Le 5 juillet 2011 le Tribunal de Tel-Aviv a mis Agrexco en observation pour une période de quinze jours (puis prolongée au 26 juillet), la protégeant de ses créanciers afin d’éviter la cessation de paiements. Pendant cette période un administrateur est nommé pour trouver une solution aux difficultés de l’entreprise, en clair pour trouver un repreneur sous peine de liquidation.
Pour permettre à la société de poursuivre son activité durant cette période les actionnaires doivent verser 850.000 euros, les banques 350.000 et les salariés … travailler gratuitement. Et ce après un gel des salaires en 2008 et leur réduction de 5% en 2009.

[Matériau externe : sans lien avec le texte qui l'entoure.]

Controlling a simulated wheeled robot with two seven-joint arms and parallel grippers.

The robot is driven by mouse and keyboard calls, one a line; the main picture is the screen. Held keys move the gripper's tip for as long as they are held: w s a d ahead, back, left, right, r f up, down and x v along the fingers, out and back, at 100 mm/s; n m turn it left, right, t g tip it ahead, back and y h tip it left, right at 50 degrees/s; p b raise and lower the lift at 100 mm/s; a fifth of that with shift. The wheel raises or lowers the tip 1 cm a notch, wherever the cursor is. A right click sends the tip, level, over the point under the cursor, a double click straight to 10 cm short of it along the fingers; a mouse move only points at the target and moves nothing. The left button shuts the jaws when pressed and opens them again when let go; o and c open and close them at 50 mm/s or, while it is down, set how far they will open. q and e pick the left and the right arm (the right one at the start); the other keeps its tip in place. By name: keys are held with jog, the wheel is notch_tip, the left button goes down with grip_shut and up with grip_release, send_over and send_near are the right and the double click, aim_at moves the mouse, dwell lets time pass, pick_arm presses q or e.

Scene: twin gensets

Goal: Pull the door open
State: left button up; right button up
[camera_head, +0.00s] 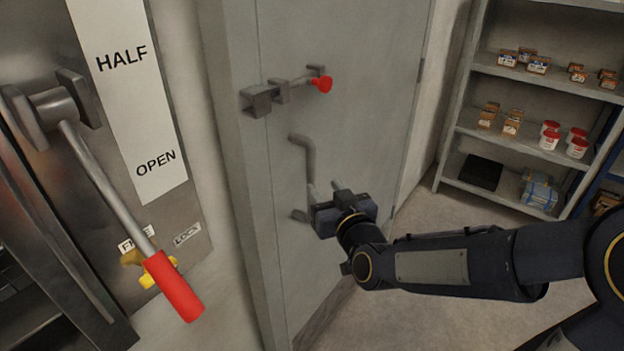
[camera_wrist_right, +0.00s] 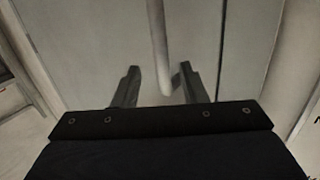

Créée en 1956 sous la forme d’une coopérative à capitaux mixtes – l’Etat d’Israël possédant alors 50% du capital, l’union d’agriculteurs 25% et la coopérative de distribution Tnuva 25% – Agrexco disposait du monopole de l’exportation de fruits (hors agrumes), légumes, primeurs et fleurs. L’Etat souhaitait garder le contrôle de cette entreprise du fait de l’importance de l’agriculture, à l’époque, dans l’économie israélienne.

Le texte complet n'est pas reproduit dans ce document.